Bose’s QC35 and Sony’s WH-1000 series of headphones are among the most common I see in New York. I know the Bose ones are good, so it’s no surprise a lot of people use them. And after trying Sony’s, I’m not surprised they’re popular as well.
The Sonys are undoubtedly one of the closest competitors to Bose’s heralded QC35 series of headphones, at least in the $US350 range. But they’re not exactly the same.
Check out how Sony’s WH-1000 XM3 headphones stack up against the Bose QC35 II:
Design is up to you. The Bose QC35 II headphones have a classic Bose look that’s perhaps a little too classic these days. The Sony XM3s have a sleeker, more modern, minimalist look.
The Bose QC35 II headphones are slightly more comfortable.
They feel lighter on your head and have softer ear and headband pads than the Sonys, and they’re more comfortable as a result. The Sonys are still pretty comfortable though.
Anyone and everyone will be happy with the sound produced by both these headphones, but the Bose ones sound better out of the box.
Both headphones deliver great sound that anyone would be happy with, but I had to make a few adjustments with the Sonys to get the sound I wanted.
Out of the box, the Bose headphones sound a little better than the Sonys, at least in the way I like music to sound. I like clarity and brightness, as well as ample bass, and the Bose headphones deliver.
The Sonys sound slightly more muffled out of the box, but you can change the way they sound with the Sony headphones app, and it makes a world of difference.
In Sony’s app, I changed the equaliser to the “bright” setting. Indeed, a bright sound is exactly what I like, and the Sonys nailed it.
Noise cancellation: Both are excellent, but Sony edges out a win.
After testing each pair of headphones in planes, subways, noisy New York City, and the office, I’ve found that both do a fantastic job of cancelling outside noise, but the Sonys do have a slight edge.
Still, both headphones shocked me when it comes to just how much sound they block out. When I took either pair off my ears in the New York streets or subway, I wondered how I ever managed to stay sane without them.
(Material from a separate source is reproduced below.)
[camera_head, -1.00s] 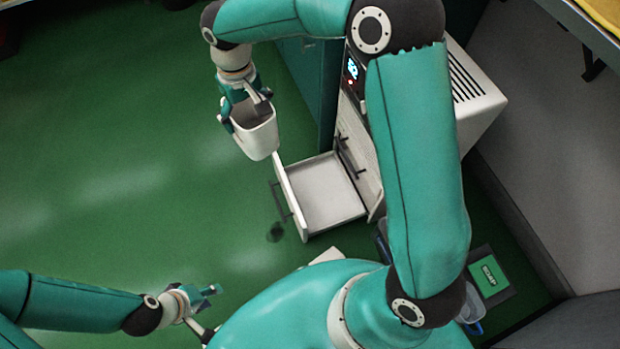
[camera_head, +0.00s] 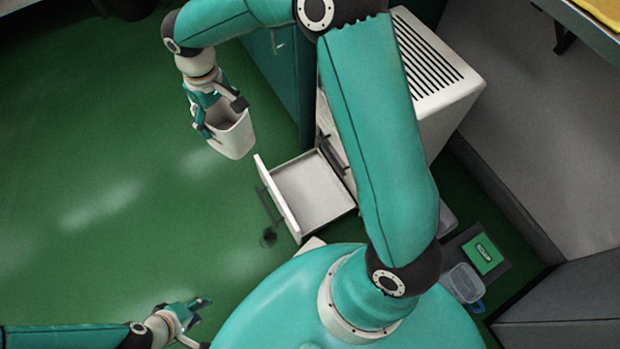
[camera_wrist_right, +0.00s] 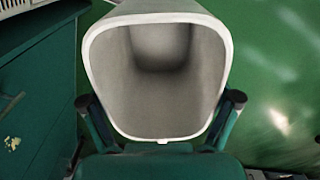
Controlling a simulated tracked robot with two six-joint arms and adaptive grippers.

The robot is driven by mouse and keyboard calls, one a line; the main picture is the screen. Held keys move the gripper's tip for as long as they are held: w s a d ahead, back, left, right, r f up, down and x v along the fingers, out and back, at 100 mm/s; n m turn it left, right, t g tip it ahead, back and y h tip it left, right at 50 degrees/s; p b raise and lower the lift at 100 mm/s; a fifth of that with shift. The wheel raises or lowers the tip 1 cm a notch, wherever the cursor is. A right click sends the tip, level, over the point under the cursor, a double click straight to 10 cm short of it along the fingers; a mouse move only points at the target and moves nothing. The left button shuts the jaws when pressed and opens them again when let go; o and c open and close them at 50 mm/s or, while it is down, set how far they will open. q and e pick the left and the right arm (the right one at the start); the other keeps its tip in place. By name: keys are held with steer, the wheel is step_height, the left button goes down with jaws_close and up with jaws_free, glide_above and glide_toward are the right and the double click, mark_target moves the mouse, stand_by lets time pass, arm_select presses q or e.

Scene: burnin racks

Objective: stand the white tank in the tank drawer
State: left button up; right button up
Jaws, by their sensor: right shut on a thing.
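The white tank (camera_head: 234,140) is an open-topped, empty container. My right gripper (camera_head: 222,112) is shut on it and holds it in the air, slightly tilted, up and left of the drawer in the head view. The right wrist view looks into the mouth of the tank (camera_wrist_right: 162,70), with the right gripper's fingers (camera_wrist_right: 160,118) at either side. The tank drawer (camera_head: 312,190) is pulled out from the white cabinet and looks empty. My left gripper (camera_head: 192,312) is over the floor at the lower left, holding nothing; its fingers look spread apart.
The white cabinet (camera_head: 425,80) with a slotted top is partly hidden by my right arm. A teal cabinet (camera_head: 275,75) stands beside it. The green floor left of the drawer is open.

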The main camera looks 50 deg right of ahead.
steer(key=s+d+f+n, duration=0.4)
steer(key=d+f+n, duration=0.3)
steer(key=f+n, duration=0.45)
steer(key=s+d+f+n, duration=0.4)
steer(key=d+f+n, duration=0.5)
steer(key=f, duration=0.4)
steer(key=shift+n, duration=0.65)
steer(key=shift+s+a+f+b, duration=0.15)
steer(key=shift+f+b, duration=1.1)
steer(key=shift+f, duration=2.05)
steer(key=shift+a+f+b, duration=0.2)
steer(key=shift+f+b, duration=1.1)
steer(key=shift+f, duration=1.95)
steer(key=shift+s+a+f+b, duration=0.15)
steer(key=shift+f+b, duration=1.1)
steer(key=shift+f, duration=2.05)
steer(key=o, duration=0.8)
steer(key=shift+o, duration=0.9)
Other little bits and pieces.
The Sonys use USB-C for charging, whereas the Bose headphones use the ancient micro-USB.
I’m happier to see USB-C, because that’s simply where tech is going. More and more of the devices I own use USB-C, meaning I’m more likely to have a USB-C cable lying around in my bag or on my desk for charging the Sonys. For the Bose headphones, I’d have to bring out a micro-USB cable, which at this stage would serve to charge only them.
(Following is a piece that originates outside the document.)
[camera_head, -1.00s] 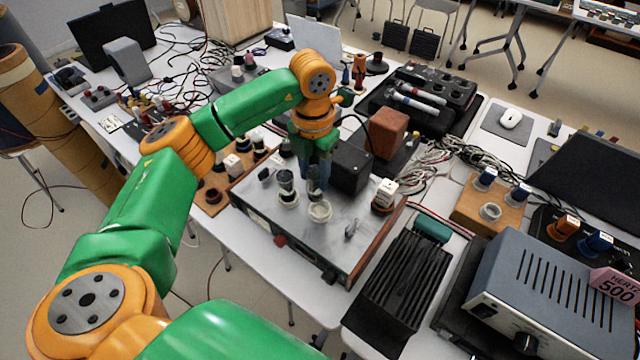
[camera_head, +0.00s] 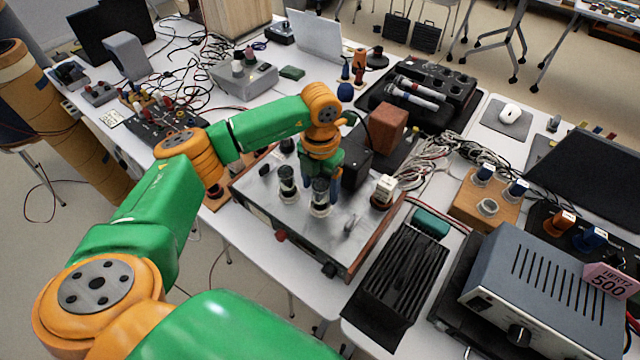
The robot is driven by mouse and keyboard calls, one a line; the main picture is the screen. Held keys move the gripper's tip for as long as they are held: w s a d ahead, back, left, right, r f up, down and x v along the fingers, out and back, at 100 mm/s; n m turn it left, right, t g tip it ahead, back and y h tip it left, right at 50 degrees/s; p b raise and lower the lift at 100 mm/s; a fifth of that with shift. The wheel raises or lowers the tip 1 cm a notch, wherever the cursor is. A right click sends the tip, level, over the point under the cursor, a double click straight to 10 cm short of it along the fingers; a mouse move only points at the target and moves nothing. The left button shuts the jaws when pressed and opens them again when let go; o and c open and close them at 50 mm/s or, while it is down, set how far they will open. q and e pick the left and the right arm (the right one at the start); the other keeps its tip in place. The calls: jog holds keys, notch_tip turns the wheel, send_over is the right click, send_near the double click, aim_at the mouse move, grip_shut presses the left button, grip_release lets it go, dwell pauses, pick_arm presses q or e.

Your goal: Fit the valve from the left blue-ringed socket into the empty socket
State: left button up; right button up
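My left gripper (camera_head: 321,180) points down over the metal-topped amplifier box (camera_head: 268,212). Its fingers are around the upper part of a dark glass valve (camera_head: 320,194), and it looks shut on it. The valve is upright, its foot at the pale-ringed socket (camera_head: 320,210); I cannot tell if it is fully seated. A similar valve (camera_head: 287,180) stands upright in another pale-ringed socket just left of it. I cannot make out a blue ring on the box. My right gripper is out of view.
A black box (camera_head: 350,170) stands close behind the gripper. A white-topped part (camera_head: 385,188) and a small lever (camera_head: 349,222) are on the box's right. A wooden block (camera_head: 465,207) with blue-topped parts, a black finned unit (camera_head: 400,275) and a grey instrument (camera_head: 550,290) lie right.

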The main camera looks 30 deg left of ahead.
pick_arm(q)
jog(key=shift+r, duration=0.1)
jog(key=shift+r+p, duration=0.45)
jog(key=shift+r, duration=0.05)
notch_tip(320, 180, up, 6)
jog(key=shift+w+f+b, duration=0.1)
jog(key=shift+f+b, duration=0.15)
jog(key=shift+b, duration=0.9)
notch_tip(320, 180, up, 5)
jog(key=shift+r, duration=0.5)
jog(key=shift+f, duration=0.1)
Micro-USB is slowly being phased out, and it’s a shame that the QC35 II headphones are yet another relatively recent accessory that will keep you with a foot in the past.
As for battery life, Bose claims its headphones get 20 hours, and Sony claims 30 hours. I didn’t notice much of a difference between the two – I just charged them when I needed to, and I never felt as if I was constantly charging either.
The controls on each are OK. The Bose ones use buttons and button combinations to control your music, while the Sonys use taps and swipes on the exterior ear cups. I found the taps and swipes slightly more intuitive, but it’s still not ideal. Few headphone makers – if any – have properly figured out built-in music controls.
Both headphones come with voice assistants, like Google Assistant and Amazon’s Alexa. But this is a non-topic, in my opinion. I’ve only ever used smart assistants on headphones for quick testing, never finding a good use for them. Maybe you’ll find a good use for them. Maybe you won’t. At least voice assistants don’t take away from the headphones.
There’s one thing the Bose headphones can do that the Sonys don’t, and it could be a deal-breaker for some.
You can connect the Bose headphones to two devices at the same time with Bluetooth, which was great for seamlessly switching between the connection with my phone and the connection with my computer.
Shockingly, the Sonys don’t let you do that – they can be connected to only one device at a time. It was more of a hassle to switch between devices than it was with the Bose headphones.
So which pair of headphones should you get if you’re looking for great sound quality, noise cancellation, and functionality?
This is a tough one.
On the one hand, the Bose headphones sound great out of the box. On the other hand, the Sonys have slightly better noise cancellation, and you can tweak the sound to your liking in the Sony headphones app, your audio-streaming app, or your phone’s sound-equaliser settings.
The major thing for me is seamlessly switching between at least two devices, and that’s why the Bose headphones stake their claim over my ears. For this one reason, I’d recommend the Bose QC35 II over the Sonys to anyone who wants to use their Bluetooth headphones with more than one device.
That said, if you’re confident you’ll use Bluetooth headphones with only your smartphone or your computer, the Sonys will make you happy.